**SUPPLIED MATERIAL:**
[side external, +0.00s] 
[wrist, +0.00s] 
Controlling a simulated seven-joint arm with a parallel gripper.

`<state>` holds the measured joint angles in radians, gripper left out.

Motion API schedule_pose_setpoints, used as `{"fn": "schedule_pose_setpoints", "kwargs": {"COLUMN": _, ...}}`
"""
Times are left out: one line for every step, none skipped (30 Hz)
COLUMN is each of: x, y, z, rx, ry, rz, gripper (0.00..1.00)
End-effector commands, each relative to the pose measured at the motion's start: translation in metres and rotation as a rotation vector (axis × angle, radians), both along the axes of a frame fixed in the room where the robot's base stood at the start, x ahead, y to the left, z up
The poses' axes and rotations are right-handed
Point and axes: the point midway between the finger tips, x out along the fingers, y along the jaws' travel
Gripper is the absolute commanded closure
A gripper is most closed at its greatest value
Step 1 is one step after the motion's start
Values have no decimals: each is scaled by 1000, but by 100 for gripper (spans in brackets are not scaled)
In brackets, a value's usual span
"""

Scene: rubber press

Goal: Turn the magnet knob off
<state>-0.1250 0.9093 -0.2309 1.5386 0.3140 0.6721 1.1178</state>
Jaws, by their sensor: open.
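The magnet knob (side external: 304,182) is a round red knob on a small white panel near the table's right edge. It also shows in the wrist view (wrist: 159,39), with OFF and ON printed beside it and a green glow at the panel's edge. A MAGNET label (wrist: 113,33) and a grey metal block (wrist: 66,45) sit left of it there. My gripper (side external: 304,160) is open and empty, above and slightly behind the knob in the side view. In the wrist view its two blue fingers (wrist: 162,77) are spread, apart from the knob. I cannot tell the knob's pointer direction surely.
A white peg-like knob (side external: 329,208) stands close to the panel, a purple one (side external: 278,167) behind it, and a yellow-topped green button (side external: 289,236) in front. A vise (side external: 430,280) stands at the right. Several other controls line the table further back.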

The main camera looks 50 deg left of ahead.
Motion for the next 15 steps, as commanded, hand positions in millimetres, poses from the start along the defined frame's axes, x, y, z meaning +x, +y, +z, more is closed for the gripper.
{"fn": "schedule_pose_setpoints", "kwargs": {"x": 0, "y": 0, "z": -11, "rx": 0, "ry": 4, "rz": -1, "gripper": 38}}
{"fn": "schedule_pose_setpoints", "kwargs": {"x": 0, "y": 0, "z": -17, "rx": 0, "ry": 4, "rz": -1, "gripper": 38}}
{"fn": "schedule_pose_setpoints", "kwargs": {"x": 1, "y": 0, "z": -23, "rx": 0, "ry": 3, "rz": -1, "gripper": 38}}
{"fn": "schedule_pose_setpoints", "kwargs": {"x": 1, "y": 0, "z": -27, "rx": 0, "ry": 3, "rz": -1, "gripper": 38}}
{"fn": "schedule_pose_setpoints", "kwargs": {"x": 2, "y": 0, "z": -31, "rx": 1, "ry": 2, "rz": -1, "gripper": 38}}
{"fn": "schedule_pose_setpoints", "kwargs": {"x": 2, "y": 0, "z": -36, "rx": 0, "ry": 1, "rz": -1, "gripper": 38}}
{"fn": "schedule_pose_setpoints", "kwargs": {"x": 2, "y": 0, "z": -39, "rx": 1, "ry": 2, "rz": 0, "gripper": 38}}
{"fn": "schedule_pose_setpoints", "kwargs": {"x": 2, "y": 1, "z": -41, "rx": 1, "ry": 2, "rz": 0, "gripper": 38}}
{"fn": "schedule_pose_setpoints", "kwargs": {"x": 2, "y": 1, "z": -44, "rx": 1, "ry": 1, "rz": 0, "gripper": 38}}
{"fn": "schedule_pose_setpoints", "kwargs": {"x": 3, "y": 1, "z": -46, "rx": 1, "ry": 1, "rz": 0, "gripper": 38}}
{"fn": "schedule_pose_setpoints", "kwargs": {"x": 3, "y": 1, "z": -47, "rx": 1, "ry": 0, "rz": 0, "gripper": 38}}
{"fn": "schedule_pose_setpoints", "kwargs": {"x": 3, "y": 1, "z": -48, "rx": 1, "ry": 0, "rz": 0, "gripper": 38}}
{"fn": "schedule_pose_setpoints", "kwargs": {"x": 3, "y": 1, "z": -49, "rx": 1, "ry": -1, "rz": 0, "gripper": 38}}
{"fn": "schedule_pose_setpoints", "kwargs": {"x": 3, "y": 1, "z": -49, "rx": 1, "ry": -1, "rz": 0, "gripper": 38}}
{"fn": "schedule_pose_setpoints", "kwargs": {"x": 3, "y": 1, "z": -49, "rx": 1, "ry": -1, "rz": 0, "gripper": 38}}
* * *
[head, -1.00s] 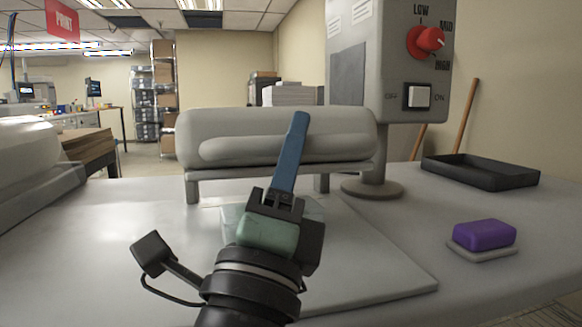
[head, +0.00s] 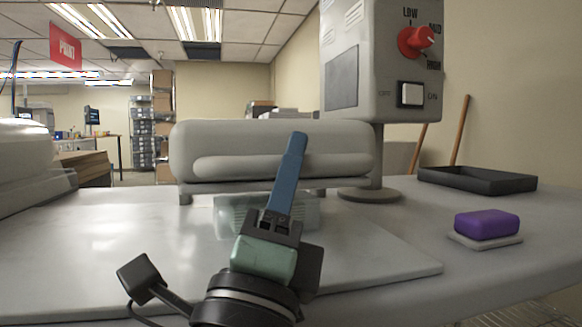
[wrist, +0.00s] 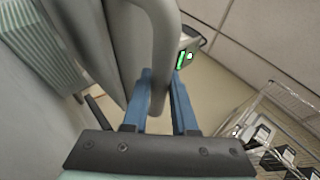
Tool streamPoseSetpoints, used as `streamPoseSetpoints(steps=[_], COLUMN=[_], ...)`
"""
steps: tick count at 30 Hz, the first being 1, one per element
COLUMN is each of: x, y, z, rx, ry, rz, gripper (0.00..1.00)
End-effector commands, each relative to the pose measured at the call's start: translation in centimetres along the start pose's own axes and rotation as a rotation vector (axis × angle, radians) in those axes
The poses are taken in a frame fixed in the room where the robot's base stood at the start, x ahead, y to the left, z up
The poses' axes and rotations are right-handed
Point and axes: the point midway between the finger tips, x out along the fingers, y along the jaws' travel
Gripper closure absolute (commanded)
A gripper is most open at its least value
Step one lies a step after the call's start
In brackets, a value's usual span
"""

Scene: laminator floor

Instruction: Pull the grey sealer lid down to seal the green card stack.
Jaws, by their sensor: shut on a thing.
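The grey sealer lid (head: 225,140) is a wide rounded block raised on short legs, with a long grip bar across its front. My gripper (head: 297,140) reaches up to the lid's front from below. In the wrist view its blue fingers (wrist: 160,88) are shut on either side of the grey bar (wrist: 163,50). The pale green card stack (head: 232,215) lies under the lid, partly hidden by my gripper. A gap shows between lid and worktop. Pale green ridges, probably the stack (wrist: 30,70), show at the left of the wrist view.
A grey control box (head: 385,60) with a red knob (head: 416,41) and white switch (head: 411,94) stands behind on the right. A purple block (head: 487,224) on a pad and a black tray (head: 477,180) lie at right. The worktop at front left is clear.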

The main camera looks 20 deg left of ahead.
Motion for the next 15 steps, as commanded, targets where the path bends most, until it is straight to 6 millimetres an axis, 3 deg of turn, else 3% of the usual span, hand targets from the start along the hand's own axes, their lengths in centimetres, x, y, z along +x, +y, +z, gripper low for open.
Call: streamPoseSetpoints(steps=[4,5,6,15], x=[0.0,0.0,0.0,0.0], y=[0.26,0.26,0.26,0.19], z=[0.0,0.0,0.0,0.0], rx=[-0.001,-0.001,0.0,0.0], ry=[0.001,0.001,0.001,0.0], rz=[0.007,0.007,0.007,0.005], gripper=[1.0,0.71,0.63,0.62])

**GIVEN REQUEST:**
Which lines of the data include "used"? Copy each of them.

**SOLVED PROBLEM:**
Motion API schedule_pose_setpoints, used as `{"fn": "schedule_pose_setpoints", "kwargs": {"COLUMN": _, ...}}`
Tool streamPoseSetpoints, used as `streamPoseSetpoints(steps=[_], COLUMN=[_], ...)`

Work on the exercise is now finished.